OMAHA (DTN) -- Developing rain over key crop areas of Argentina, and more favorable conditions in the major growing areas of Brazil, are the key weather items for the commodity trade's attention Thursday.
RAIN DEVELOPS IN ARGENTINA
The DTN ag weather forecast calls for developing rain in central Argentina to bring additional beneficial moisture to corn and soybeans. Rain coverage includes very-dry northwestern crop areas.
CONTINUED CENTRAL BRAZIL SHOWERS
Central Brazil continues to see periods of rainfall along with seasonal temperatures. This combination is favorable for crops.
BENEFICIAL SOUTHERN BRAZIL SHOWERS
In southern Brazil, Rio Grande do Sul received needed rain Wednesday. The entire south Brazil region is in line for additional moderate-to-heavy rainfall within the next few days. This will maintain favorable conditions for developing crops.
VARIETY OF MIDWEST MOISTURE
In the Midwest, moderate-to-heavy rain continues in the forecast for eastern sectors, notably the Ohio Valley, during the next few days. Farther south, the Delta and Tennessee Valley are in line for heavy amounts. This helps recharge soil moisture for soft red winter wheat. Some ice and snow are also possible, which would affect transportation and travel. Elsewhere, northern and western areas have a round of mixed winter precipitation indicated, which will hinder travel and transportation.
COLD FOR NORTHERN PLAINS
In the Northern Plains, a strong push of much colder, Arctic-type air, is in store through the next five to seven days. Snow and blowing snow occurred in North Dakota and Montana Wednesday, increasing stress to livestock and affecting transport.

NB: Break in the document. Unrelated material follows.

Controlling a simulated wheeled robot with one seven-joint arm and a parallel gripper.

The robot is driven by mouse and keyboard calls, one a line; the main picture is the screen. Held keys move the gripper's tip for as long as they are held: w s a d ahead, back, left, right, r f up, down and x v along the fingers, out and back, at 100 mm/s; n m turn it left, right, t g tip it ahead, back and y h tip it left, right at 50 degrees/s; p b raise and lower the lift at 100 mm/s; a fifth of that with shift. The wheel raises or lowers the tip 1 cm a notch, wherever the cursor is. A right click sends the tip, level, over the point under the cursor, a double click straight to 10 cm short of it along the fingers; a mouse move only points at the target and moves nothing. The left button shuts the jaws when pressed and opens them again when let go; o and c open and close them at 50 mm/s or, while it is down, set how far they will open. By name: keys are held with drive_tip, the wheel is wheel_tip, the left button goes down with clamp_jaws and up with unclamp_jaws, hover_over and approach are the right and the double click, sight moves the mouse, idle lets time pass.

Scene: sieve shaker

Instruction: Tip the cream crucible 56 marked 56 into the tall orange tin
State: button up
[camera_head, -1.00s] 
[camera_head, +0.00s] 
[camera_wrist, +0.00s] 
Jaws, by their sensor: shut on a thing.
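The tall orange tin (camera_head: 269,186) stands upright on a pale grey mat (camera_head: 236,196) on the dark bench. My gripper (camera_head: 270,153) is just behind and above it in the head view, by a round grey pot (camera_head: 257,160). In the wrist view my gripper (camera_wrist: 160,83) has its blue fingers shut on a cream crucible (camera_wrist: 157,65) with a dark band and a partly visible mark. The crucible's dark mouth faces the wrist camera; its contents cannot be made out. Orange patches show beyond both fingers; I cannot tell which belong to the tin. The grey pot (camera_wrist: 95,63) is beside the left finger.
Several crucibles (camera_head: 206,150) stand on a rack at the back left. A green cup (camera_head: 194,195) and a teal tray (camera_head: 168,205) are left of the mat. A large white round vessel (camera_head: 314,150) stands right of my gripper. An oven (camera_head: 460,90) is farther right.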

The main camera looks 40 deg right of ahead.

COLD AND DRY FOR SOUTHERN PLAINS
In the Southern Plains, a warm and dry pattern continues to stress non-dormant winter wheat through the next two days. A strong cold wave is indicated during the remainder of the calendar year 2017; however, this cold shows very little prospect of being accompanied by precipitation. Dryness has intensified in the region, with moderate drought now indicated from southern Kansas through the Texas Panhandle in the U.S. Drought Monitor.